The Fayette Citizen-News Page

Wednesday, August 22, 2001

Redistricting round 2: Bell rings today

By DAVE HAMRICK
dhamrick@TheCitizenNews.com

With Republican lawmakers still seething over last week's passage of new state Legislature districts that they consider unfair, a new special legislative session begins today to redraw districts for Georgia's U.S. representatives.

Because the state's population has grown, Georgia will have two new congressional seats for a total of 13, and the Legislature's task will be to divide the population as evenly as possible among the districts.

State Sen. Greg Hecht, who represents north Fayette and east Clayton in the 34th District, is hoping that, when the dust settles, there will be a new south metro district that will favor him in a run for Congress.

He has raised over $100,000 in anticipation of a possible run, but told The Citizen he won't formally announce until he sees how the districts shape up.

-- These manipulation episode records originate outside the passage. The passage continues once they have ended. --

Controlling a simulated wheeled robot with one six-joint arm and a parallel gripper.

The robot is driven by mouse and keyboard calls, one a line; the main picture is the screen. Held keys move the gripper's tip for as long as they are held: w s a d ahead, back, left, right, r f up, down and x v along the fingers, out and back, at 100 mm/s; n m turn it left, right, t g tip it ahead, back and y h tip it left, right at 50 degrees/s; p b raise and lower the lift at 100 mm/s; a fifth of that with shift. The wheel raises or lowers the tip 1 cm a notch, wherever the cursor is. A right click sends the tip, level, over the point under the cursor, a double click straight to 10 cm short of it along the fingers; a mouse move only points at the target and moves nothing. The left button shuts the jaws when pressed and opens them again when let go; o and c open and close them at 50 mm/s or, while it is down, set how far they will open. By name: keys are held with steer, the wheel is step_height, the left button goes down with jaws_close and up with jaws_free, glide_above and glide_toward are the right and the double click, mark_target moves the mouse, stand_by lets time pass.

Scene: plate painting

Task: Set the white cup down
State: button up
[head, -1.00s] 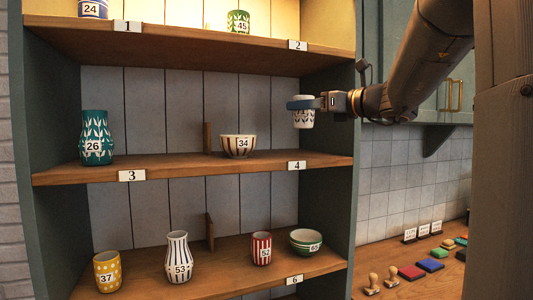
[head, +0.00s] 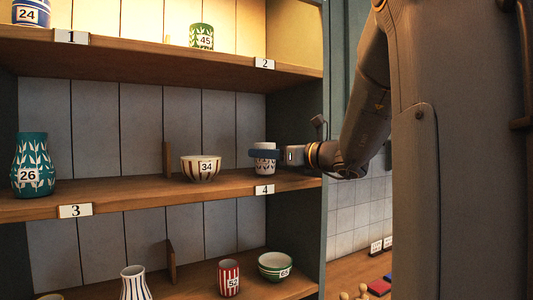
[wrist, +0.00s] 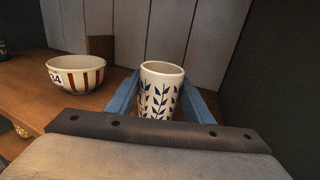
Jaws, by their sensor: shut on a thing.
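The white cup (head: 264,158) with a dark leaf pattern is upright at the shelf section labelled 4, right of the striped bowl. It also shows in the wrist view (wrist: 160,88) between two blue fingers. My gripper (head: 264,153) is shut on the cup from the right, with its fingers around the cup's sides. The cup's base is at or just above the shelf board (head: 225,190); I cannot tell whether it touches. In the wrist view the gripper body hides the cup's bottom.
The striped bowl (head: 201,168) marked 34 stands left of the cup with a gap. A wooden divider (head: 168,160) is behind it. The teal vase (head: 33,165) marked 26 is far left. The shelf above and the right side wall (head: 310,110) bound the space.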

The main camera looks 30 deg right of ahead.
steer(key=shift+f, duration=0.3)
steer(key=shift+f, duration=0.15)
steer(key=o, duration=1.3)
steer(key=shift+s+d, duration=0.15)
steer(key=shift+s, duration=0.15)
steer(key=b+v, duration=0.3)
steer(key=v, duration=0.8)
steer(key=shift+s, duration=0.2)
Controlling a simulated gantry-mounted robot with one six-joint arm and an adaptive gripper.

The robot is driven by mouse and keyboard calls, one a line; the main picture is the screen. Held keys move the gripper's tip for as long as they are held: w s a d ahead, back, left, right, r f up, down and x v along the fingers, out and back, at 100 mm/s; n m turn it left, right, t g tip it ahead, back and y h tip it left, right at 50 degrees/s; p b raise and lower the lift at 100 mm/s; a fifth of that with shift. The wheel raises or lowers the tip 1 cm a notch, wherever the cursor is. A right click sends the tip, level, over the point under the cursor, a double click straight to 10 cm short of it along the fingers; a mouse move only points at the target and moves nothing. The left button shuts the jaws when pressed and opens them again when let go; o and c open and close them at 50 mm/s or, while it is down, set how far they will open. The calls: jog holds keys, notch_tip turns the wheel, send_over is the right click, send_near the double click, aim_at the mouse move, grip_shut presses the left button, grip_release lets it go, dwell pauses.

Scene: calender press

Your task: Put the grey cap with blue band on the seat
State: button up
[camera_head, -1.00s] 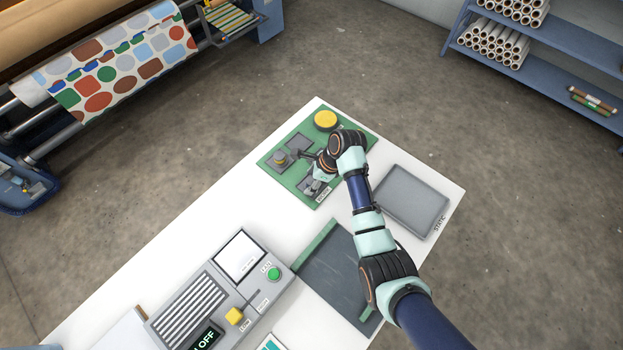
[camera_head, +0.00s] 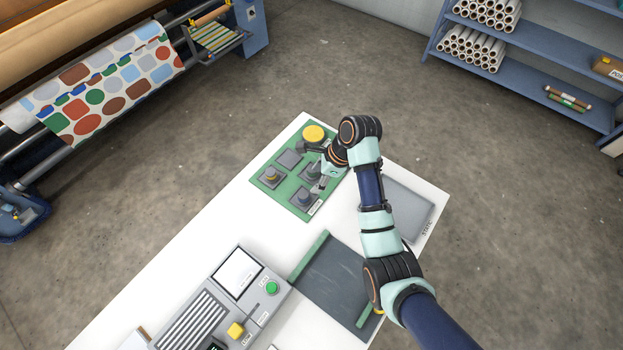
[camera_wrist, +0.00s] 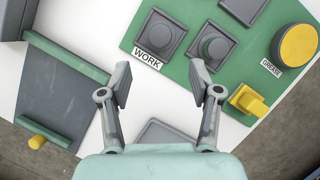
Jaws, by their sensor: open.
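A grey cap (camera_head: 304,197) stands on the square grey seat (camera_wrist: 142,45) beside the WORK label. It looks bluish in the head view; from above in the wrist view (camera_wrist: 160,33) no band shows clearly. A second grey cap (camera_wrist: 213,46) stands on the neighbouring pad. A third cap (camera_head: 272,175) with a yellowish band stands on the left pad. My gripper (camera_wrist: 161,82) is open and empty, its fingers apart from the caps, over the lower right side of the green board (camera_head: 290,205) in the head view.
A square pad (camera_head: 290,158) looks bare. A yellow GREASE tin (camera_wrist: 298,45) and a yellow block (camera_wrist: 248,100) are on the board's right in the wrist view. A grey tray (camera_head: 415,205) and a grey control box (camera_head: 235,300) stand on the white table.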

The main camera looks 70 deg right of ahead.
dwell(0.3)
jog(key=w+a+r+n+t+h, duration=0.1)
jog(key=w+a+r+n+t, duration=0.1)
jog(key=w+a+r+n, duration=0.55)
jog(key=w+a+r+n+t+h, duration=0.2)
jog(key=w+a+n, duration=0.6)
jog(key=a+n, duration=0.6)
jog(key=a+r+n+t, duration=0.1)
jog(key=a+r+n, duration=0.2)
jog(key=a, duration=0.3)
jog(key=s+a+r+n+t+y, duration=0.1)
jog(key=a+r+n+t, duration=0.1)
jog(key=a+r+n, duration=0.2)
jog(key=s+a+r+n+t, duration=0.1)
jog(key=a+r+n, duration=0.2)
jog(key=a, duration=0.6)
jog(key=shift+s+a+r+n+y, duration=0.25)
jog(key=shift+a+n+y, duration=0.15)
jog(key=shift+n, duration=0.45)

Hecht said Tuesday that the talk around the state offices is that the congressional redistricting process will be even more acrimonious than redrawing the state House and Senate districts was.

"Special sessions get worse and worse the longer you go along," he said.

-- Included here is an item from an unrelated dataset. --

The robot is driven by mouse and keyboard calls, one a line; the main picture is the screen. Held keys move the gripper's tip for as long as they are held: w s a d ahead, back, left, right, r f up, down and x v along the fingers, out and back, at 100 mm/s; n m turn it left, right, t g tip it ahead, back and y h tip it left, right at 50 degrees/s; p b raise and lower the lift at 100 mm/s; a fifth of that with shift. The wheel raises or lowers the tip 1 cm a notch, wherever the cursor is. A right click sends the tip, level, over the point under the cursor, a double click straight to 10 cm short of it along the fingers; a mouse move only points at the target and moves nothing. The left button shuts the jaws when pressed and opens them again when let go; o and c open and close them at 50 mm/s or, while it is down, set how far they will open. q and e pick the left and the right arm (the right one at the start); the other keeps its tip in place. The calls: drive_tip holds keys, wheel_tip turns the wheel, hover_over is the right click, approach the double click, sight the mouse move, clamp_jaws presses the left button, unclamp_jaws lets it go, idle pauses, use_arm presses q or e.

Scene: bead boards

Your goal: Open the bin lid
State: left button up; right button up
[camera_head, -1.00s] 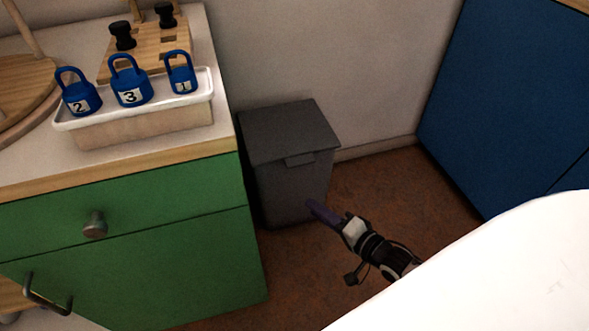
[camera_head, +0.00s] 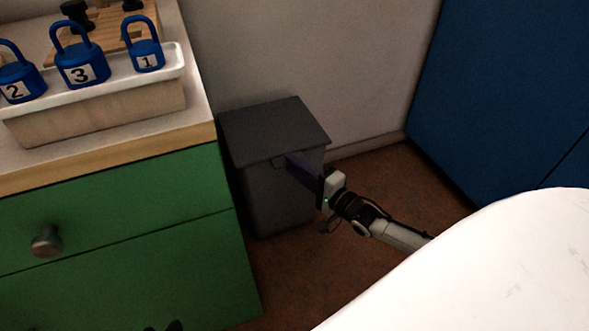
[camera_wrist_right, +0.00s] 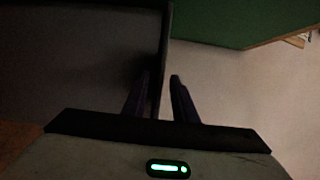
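The grey bin (camera_head: 275,195) stands on the floor beside the green cabinet. Its flat lid (camera_head: 272,128) is down, with a small front tab partly hidden by my gripper. My right gripper (camera_head: 291,160) reaches in from the right, its purple fingers at the lid's front edge. In the right wrist view my gripper (camera_wrist_right: 158,98) has its two fingers apart, with the thin dark edge of the lid (camera_wrist_right: 166,50) between them. I cannot tell whether either finger touches it. Small dark tips at the bottom edge of the head view look like my left gripper (camera_head: 164,326).
The green cabinet (camera_head: 110,225) stands close to the bin's left. Its top holds a white-rimmed box (camera_head: 100,120) with blue numbered padlocks. A wall (camera_head: 310,60) is behind the bin, a blue cabinet (camera_head: 490,90) to the right. Brown floor (camera_head: 390,165) is free between.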

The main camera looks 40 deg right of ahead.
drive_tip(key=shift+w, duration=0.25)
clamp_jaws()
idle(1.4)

Hecht, the lone Democrat in Fayette's legislative delegation, voted for the state redistricting maps, while Republicans Sen. Mitch Seabaugh and Reps. Kathy Cox and Lynn Westmoreland voted against. The new maps place north Fayette in a huge four-member House district that includes most of south Fulton County, and Cox will be in a two-member district that has three sitting Republican representatives living in it.

A small part of Fayette also is in a new Senate district that stretches over six counties. The county, currently represented by a four-member delegation, will have a delegation of six House members and three senators.

Hecht defended the changes, saying Fayette will be more influential in the Legislature with more representatives to call on.

(Hecht's detailed defense of the new maps is on the Opinion page, 4A, in today's Citizen. Rep. Cox's speech in opposition to the maps starts on Page 5A.)

His Senate colleague, Seabaugh, told The Citizen he pleaded with Hecht to vote against the maps.

"I know Fayette County was very unhappy about those maps," Seabaugh said. "I tried."

Seabaugh also spoke on the Senate floor, saying the redistricting plan that was passed "does not unite people or communities it divides."

"We had the opportunity to demonstrate positive leadership ... and work together to come up with a map that would minimize the effect on communities," Seabaugh said later, adding he believes the U.S. Justice Department will reject the maps.

Republicans will ask the Justice Department to reject the maps on grounds that they violate the Voting Rights Act, which forbids redistricting that dilutes black voting strength. Failing that, they have vowed to file lawsuits.

Meanwhile, sitting congressmen will be watching this week's redistricting process with intense interest to see what their chances are of reelection in the new districts.

Hecht said he believes both the House and Senate reapportionment committees will submit proposed new congressional district maps, both of which will go through numerous changes in committee before being passed by the two bodies.

Then the final House and Senate maps will go to a conference committee that will hammer out a single, final map, he predicted.